Thanks Chris for this. The book was quite limited in scope; I only wanted to restrict myself to a philosophical problem (that of the external world) and to the relationship between Russell's answer(s) to this problem and solutions offered by Stout, Alexander and Nunn to the same. For each one of these figures one can write an entire volume (a major deficit in literature), but instead, I choose to limit myself to figuring out how they were *directly* relevant to Russell - and I was helped in this by discovering a Controversy that many of these 'Edwardian' philosophers, and many others, were directly involved (I only use Edwardian in a rough heuristic sense, it does little by way of major historical work in my story, except to limit the period a bit). This I hope has opened a whole new space for Russell studies.

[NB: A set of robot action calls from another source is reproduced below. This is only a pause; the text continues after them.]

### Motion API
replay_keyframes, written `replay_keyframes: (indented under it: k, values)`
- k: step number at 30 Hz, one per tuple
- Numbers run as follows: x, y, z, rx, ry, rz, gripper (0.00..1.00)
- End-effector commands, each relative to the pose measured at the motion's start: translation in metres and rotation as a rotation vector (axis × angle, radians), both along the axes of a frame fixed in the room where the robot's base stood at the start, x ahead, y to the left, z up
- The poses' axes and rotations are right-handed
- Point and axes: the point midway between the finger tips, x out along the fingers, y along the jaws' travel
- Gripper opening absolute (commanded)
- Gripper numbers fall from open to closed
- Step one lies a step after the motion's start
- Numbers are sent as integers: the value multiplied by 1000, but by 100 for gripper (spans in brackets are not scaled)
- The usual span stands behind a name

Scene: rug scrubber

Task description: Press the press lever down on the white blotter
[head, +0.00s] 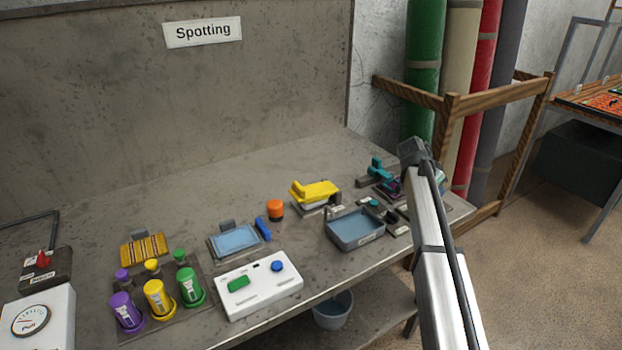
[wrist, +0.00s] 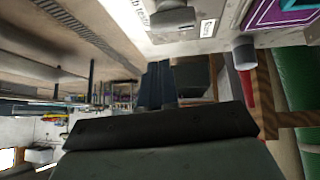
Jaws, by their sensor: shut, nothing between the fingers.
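A yellow press lever (head: 318,190) sits raised over a pale whitish pad (head: 313,209) at mid-table in the head view. This looks like the white blotter, though its pad is mostly hidden under the lever. In the head view my arm comes up at the right and its end is by the table's right part, to the right of the yellow lever and apart from it. My gripper's fingers (wrist: 158,72) show dark and together in the wrist view, with nothing between them. The yellow lever cannot be made out in the wrist view.
A blue basin (head: 355,229) stands in front of the lever, an orange-topped pot (head: 275,209) to its left. A teal lever-like device (head: 377,174) and small items crowd the right, near my arm. A white control box (head: 258,287) is front left. Behind the yellow lever the table is clear.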

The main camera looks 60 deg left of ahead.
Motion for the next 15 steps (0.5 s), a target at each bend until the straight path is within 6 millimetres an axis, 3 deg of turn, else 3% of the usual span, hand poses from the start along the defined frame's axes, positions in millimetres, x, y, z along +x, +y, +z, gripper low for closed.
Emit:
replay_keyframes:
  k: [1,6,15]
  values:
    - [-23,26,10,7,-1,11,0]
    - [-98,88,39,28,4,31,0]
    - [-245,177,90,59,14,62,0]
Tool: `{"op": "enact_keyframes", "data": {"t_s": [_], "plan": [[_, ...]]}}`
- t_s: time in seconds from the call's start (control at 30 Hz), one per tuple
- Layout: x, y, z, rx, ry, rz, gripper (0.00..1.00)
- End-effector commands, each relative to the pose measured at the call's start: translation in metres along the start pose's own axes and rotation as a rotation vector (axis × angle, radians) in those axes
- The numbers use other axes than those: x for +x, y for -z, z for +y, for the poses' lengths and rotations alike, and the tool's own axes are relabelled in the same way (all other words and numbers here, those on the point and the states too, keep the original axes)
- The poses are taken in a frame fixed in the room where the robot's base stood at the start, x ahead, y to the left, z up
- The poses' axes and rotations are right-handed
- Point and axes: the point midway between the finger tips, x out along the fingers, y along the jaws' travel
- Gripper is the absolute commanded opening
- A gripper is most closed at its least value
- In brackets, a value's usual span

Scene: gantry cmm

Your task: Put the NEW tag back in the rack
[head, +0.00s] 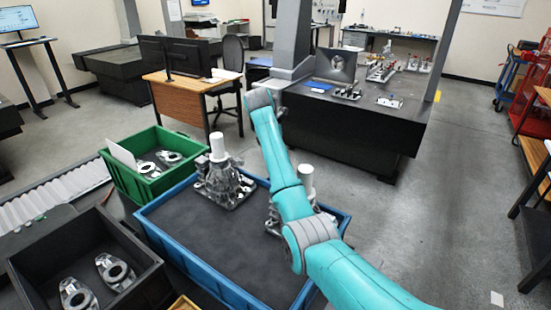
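I cannot make out a tag marked NEW in the head view, and no lettering is readable. Several small pale discs (30,222) lie by a pale ridged strip (60,198) at the left; I cannot tell whether these are tags or whether the strip is the rack. A blank white card (123,156) stands tilted in the green crate (152,197). My teal arm rises from the bottom right over the right side of the blue tray.
The blue tray (190,271) holds two grey castings (222,181), one partly behind my arm. A black crate (140,290) with ring-ended metal parts stands at lower left. A dark table (350,128) stands beyond.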

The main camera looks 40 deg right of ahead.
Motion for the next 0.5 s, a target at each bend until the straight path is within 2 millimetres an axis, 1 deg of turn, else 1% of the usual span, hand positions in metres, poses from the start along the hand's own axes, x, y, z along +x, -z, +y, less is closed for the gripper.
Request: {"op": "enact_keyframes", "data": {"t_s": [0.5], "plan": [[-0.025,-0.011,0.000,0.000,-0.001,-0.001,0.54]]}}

There have been many hints that Stout, Brentano, Alexander, and other 'realists' were connected to Russell, but I wanted to get into the precise nature of these connections - and what this has revealed, I hope, will be of interest not only to historians of analytic philosophy, but also of historians of philosophical psychology and theorists of perception.
Finally, Klein and yourself are exactly right, to get at a more elaborate view, one must include the history of psychology and related sciences. And this is what I am currently working on at the moment. As a matter of fact, I am quite excited to have been introduced to Klein via this blog!
yours,
Omar Nasim
I'm glad that this blog has helped Alex and Omar! I'll look forward to the results.